Among the lines of data below, reproduce only those from the one with "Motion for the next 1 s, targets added" through the one with "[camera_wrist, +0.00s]", exactly as they stand, both ends included.

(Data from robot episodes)
───

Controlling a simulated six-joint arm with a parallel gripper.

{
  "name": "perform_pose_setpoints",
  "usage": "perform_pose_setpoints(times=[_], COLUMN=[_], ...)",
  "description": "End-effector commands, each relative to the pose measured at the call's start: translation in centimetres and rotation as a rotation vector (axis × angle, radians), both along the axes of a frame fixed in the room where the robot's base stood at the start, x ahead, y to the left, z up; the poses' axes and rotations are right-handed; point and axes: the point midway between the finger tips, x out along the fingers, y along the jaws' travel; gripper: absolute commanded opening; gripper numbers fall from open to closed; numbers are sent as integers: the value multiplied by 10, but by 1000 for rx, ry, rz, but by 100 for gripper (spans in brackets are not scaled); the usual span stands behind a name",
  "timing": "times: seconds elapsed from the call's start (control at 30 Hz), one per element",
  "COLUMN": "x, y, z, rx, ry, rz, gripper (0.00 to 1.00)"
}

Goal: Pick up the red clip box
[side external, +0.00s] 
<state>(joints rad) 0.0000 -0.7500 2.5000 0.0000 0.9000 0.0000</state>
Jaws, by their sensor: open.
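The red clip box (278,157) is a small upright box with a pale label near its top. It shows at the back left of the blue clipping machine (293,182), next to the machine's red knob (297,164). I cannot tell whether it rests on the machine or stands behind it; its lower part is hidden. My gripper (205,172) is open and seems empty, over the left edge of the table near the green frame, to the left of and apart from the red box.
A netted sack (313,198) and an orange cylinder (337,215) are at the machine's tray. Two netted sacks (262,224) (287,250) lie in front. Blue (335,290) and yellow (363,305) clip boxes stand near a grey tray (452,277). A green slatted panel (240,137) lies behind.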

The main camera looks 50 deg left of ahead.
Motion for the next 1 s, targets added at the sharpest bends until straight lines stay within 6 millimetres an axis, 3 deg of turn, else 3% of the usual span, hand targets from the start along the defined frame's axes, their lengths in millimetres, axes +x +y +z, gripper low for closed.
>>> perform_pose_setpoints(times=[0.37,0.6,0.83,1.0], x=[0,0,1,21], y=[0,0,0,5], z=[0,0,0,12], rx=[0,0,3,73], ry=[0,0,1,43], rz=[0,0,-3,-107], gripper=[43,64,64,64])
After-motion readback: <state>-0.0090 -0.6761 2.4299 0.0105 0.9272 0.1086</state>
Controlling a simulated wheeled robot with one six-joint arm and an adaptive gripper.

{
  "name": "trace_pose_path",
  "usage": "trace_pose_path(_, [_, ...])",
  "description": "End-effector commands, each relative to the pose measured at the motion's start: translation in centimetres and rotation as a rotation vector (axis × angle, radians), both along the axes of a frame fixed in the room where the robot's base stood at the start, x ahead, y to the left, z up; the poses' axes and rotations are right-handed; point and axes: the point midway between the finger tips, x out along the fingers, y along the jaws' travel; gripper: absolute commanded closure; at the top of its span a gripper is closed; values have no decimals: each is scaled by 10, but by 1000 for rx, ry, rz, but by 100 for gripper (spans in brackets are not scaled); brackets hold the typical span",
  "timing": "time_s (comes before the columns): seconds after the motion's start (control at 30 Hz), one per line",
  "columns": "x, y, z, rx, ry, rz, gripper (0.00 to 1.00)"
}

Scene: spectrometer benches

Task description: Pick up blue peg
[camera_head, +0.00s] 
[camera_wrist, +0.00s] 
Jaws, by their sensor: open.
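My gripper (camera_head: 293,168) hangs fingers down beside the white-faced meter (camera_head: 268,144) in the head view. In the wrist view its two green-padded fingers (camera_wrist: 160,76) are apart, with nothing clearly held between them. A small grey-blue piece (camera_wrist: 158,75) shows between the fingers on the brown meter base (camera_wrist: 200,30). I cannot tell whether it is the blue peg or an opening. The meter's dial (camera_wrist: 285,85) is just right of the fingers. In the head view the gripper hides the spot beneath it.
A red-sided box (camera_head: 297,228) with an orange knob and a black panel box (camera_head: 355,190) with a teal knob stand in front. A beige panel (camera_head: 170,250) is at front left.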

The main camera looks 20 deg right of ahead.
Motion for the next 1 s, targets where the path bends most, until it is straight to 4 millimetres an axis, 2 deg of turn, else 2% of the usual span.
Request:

───

- _Written response_:
Motion for the next 1 s, targets added at the sharpest bends until straight lines stay within 6 millimetres an axis, 3 deg of turn, else 3% of the usual span, hand targets from the start along the defined frame's axes, their lengths in millimetres, axes +x +y +z, gripper low for closed.
>>> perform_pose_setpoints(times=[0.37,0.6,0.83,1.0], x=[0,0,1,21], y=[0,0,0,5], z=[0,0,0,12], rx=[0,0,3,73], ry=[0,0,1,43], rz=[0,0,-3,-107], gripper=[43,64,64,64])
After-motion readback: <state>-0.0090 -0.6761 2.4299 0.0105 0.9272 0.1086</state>
Controlling a simulated wheeled robot with one six-joint arm and an adaptive gripper.

{
  "name": "trace_pose_path",
  "usage": "trace_pose_path(_, [_, ...])",
  "description": "End-effector commands, each relative to the pose measured at the motion's start: translation in centimetres and rotation as a rotation vector (axis × angle, radians), both along the axes of a frame fixed in the room where the robot's base stood at the start, x ahead, y to the left, z up; the poses' axes and rotations are right-handed; point and axes: the point midway between the finger tips, x out along the fingers, y along the jaws' travel; gripper: absolute commanded closure; at the top of its span a gripper is closed; values have no decimals: each is scaled by 10, but by 1000 for rx, ry, rz, but by 100 for gripper (spans in brackets are not scaled); brackets hold the typical span",
  "timing": "time_s (comes before the columns): seconds after the motion's start (control at 30 Hz), one per line",
  "columns": "x, y, z, rx, ry, rz, gripper (0.00 to 1.00)"
}

Scene: spectrometer benches

Task description: Pick up blue peg
[camera_head, +0.00s] 
[camera_wrist, +0.00s] 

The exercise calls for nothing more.